2016-07-07佐藤正廣,小笠原義雄,早坂政弘Kokeshi Second Angle,こけしのドラマトゥルギー,こけし道中,遠刈田系,佐藤正廣,小笠原義雄,早坂政弘

7月1日より5日まで東京巣鴨のとげぬき地蔵尊(高岩寺)で開催された「第9回東北復興支援・遠刈田系伝統こけし展示販売・実演」に出かけてまいりました。

今回は仙台近郊に在住の工人が東京に集まりました。ちなみに秋開催の実演会は遠刈田周辺に在住の工人をお招きするとのことです。

私が出かけた際には、小笠原義雄工人、佐藤正廣工人、早坂政広工人の3工人がロクロ挽きや描彩の技を披露されていました。お話をお伺いしたところ「白蝋とカルナバ蝋による艶の違い」、「使っている染料の変化」、「写しや復元で考える原作者の心境」といった技法に関することから、先月オープンした仙台駅ビル「S-PAL」の話題に至るまでとても興味深く聞かせていただきました。

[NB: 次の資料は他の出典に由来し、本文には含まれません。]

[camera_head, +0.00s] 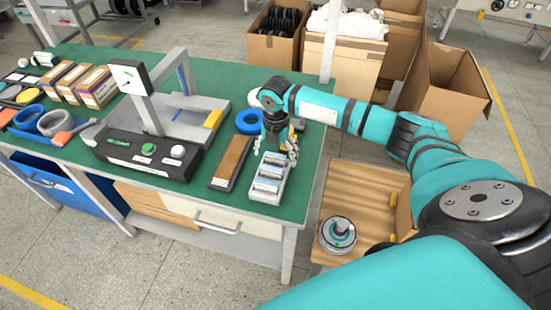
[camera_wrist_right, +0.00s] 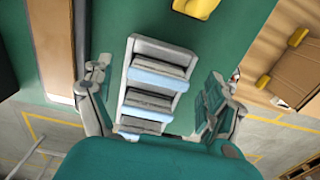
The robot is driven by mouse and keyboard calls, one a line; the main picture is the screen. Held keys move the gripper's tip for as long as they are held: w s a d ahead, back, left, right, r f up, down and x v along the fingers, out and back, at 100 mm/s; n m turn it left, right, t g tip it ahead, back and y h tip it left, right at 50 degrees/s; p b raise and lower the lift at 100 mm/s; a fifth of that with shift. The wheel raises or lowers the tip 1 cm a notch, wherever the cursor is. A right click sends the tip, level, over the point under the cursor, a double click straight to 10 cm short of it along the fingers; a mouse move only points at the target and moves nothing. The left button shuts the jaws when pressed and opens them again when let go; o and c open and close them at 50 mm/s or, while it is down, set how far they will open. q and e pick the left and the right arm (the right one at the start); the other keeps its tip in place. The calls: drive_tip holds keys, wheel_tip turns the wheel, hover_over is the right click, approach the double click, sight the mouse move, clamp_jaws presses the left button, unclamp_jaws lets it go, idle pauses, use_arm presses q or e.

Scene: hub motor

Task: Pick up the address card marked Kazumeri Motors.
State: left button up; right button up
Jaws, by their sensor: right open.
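A grey card rack (camera_head: 281,188) stands at the front right of the green table, with several cards (camera_head: 268,171) in its slots. The rack (camera_wrist_right: 152,46) also shows in the right wrist view, where the cards (camera_wrist_right: 152,80) have pale blue edges. I cannot read any marking, so I cannot tell which card is Kazumeri Motors. My right gripper (camera_head: 279,147) is above the rack's far end, pointing down. In the wrist view its fingers (camera_wrist_right: 158,75) are spread to either side of the rack, with nothing between them that it grips. My left gripper is not in view.
A brown wooden block (camera_head: 231,163) lies left of the rack and a blue ring (camera_head: 249,121) behind it. A test stand (camera_head: 140,150) with buttons is further left. Past the table's right edge, a motor part (camera_head: 338,234) sits in a wooden box (camera_head: 362,196).

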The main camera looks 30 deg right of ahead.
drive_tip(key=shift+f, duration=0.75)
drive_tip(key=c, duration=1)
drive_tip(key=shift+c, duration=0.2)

信徒会館入口でお迎えする森勇一さん(黒石市)製作のこけし灯籠。
各工人の作風をみごとに捉えていて毎回感心します。

潤いのある眼で来場者をお迎えする早坂政弘工人の作品。
早坂工人は青葉区芋沢に工房を持ち、青葉城の本丸会館で実演販売を行なっていますが東京での実演は初めて。伝統こけしだけでなく木地玩具のレパートリーも多く、今後のご活躍が注目されます。


左のふてくされた感じの子が気になりますね…。
佐藤正廣工人作、磯谷直行型三様。

磯谷直行工人は1900年の生まれで福島の中ノ沢で木地業を営んでいましたが、崖から転落し33歳の若さでこの世を去りました。
正廣工人が直行型を手がけたのは、古生物学者でありこけし研究に大きな功績を残した鹿間時夫氏が復元を依頼したのが始まり。原作者がどんな心境で作ったのかイメージすることが大事だそうですが、若くしてこの世を去り、詳しい人物像について知る人がいない状況で原作品だけをたよりに復元を進めていくのはとてもむずかしい仕事です。

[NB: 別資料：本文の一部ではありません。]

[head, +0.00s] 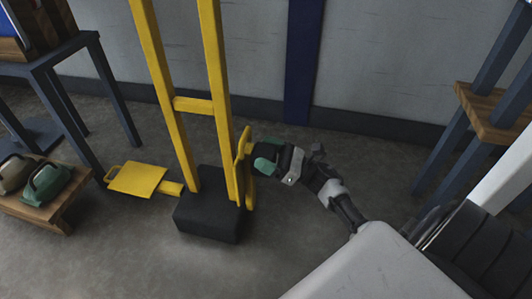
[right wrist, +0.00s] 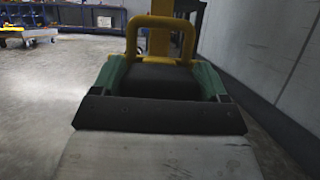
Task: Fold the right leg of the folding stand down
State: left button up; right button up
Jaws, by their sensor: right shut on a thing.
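The folding stand (head: 212,60) is a tall yellow frame on a black block base (head: 210,218). Its left leg (head: 138,179) lies out flat to the left, low over the floor. Its right leg (head: 246,170) stands upright close against the right post, seen nearly edge-on. My right gripper (head: 268,160), with green fingers, is at the upper part of this leg, on its right side, and is shut on it. In the right wrist view, the leg's yellow handle loop (right wrist: 160,22) shows at the tips of the green fingers (right wrist: 160,70). My left gripper is not in view.
A low wooden bench (head: 50,208) with green and tan bags stands at left, near a dark table (head: 60,65). A wooden-shelved rack (head: 490,110) stands at right. The wall (head: 380,60) is behind. Bare floor (head: 120,260) lies in front of the stand.

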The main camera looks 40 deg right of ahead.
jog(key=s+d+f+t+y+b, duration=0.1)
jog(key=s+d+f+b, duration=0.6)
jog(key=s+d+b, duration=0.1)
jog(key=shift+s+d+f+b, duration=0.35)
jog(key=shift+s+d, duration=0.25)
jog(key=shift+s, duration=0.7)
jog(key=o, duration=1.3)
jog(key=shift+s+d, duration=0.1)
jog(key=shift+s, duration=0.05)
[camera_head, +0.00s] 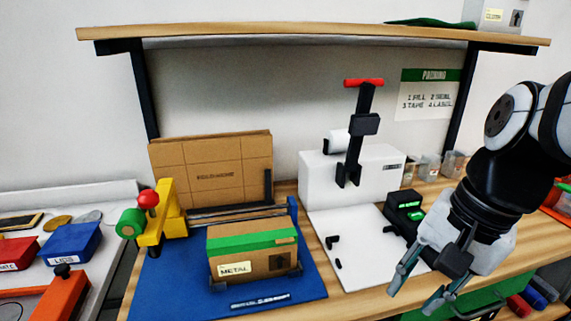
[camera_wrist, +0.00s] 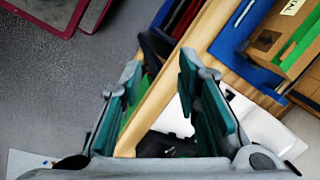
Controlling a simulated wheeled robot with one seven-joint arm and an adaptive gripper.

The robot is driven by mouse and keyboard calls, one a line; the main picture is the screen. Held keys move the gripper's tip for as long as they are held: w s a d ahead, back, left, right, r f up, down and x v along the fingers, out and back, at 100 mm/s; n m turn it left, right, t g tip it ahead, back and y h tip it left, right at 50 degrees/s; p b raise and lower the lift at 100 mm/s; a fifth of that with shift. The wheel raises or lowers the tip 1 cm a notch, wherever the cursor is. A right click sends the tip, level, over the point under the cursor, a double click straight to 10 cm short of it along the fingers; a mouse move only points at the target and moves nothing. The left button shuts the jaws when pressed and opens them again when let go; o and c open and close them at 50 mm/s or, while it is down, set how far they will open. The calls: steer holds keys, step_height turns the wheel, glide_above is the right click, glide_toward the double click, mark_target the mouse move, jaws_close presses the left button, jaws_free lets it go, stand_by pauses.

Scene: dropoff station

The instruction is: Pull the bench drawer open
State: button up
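The bench (camera_head: 365,298) has a light wooden top, and its front edge runs diagonally across the wrist view (camera_wrist: 172,85). A green panel (camera_head: 460,303), likely the drawer front, shows under the front edge at lower right of the head view. A green strip also shows beside the edge in the wrist view (camera_wrist: 137,103), partly hidden by a finger. My gripper (camera_head: 412,298) points down near the bench's front edge. Its two fingers stand apart in the wrist view (camera_wrist: 160,68), with nothing held.
A METAL-labelled carton (camera_head: 252,252) sits on a blue mat (camera_head: 180,290). A white press with a red handle (camera_head: 363,83) stands behind a white board (camera_head: 350,240). Red and blue bins (camera_head: 535,293) sit at lower right. Grey floor (camera_wrist: 60,80) is open before the bench.

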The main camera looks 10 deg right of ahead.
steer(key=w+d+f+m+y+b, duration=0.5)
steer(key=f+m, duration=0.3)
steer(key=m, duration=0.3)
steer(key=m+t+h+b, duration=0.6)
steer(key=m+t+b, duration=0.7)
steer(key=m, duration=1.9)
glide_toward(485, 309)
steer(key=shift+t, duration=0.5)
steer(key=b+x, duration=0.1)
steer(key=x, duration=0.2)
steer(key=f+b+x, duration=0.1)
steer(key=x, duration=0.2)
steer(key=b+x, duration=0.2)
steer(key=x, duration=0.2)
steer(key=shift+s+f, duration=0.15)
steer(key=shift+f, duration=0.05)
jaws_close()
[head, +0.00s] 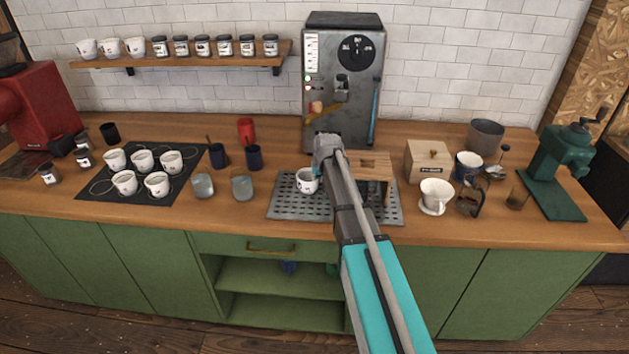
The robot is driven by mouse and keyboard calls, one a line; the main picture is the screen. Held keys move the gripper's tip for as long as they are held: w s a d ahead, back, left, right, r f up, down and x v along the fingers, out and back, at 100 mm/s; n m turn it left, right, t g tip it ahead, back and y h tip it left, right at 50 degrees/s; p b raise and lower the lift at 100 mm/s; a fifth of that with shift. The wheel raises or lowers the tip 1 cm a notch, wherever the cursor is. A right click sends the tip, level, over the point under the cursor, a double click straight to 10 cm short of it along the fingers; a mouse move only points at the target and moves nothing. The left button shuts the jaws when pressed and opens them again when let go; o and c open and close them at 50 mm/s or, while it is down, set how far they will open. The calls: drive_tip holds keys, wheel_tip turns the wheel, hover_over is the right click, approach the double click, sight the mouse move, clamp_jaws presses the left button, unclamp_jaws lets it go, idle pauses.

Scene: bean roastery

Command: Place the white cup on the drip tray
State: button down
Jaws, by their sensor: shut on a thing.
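The white cup (306,182) is at the left half of the perforated metal drip tray (283,207), in front of the espresso machine (343,95). It looks upright, with a dark mark on its side. I cannot tell whether its base touches the tray or is slightly above it. My gripper (319,172) is at the cup's right side and shut on it. My own wrist and forearm hide the fingers and the cup's right edge. The arm crosses over the middle of the tray.
A wooden stand (372,166) is on the tray's right side. Two grey tumblers (242,187) are left of the tray. Several white cups (157,184) stand on a dark mat (95,195).

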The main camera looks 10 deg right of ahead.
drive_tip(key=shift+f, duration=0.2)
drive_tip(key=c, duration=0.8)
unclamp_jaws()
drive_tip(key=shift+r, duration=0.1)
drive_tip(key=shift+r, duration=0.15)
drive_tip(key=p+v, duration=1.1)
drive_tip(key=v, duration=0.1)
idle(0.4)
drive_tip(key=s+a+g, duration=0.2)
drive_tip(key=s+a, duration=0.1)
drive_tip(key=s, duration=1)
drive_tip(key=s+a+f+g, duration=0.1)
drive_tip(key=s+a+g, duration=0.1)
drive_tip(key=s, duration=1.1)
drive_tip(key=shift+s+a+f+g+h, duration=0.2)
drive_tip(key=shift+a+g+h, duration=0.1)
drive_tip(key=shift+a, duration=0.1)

正廣工人のもとに復元を依頼されることは結構あるそうで、原作品と寸分違わず作ることを重視する向きもあるけれども、復元する人が原作品に対して何を感じ、思い、考えて作ったかが現れているところが復元作品の愉しみ方だと理解しました。

端正な顔立ちと衣装の質感がたまらない小笠原義雄工人作。
ビビリ(ザラ挽き)の幅を変えることで変化のある幾何学模様を作り出す技巧派作品。
目で眺めるだけでなく、手に持ったときの感触も愉しめる作品です。

義雄工人の変わりこけしといえばこのせつなそうな顔。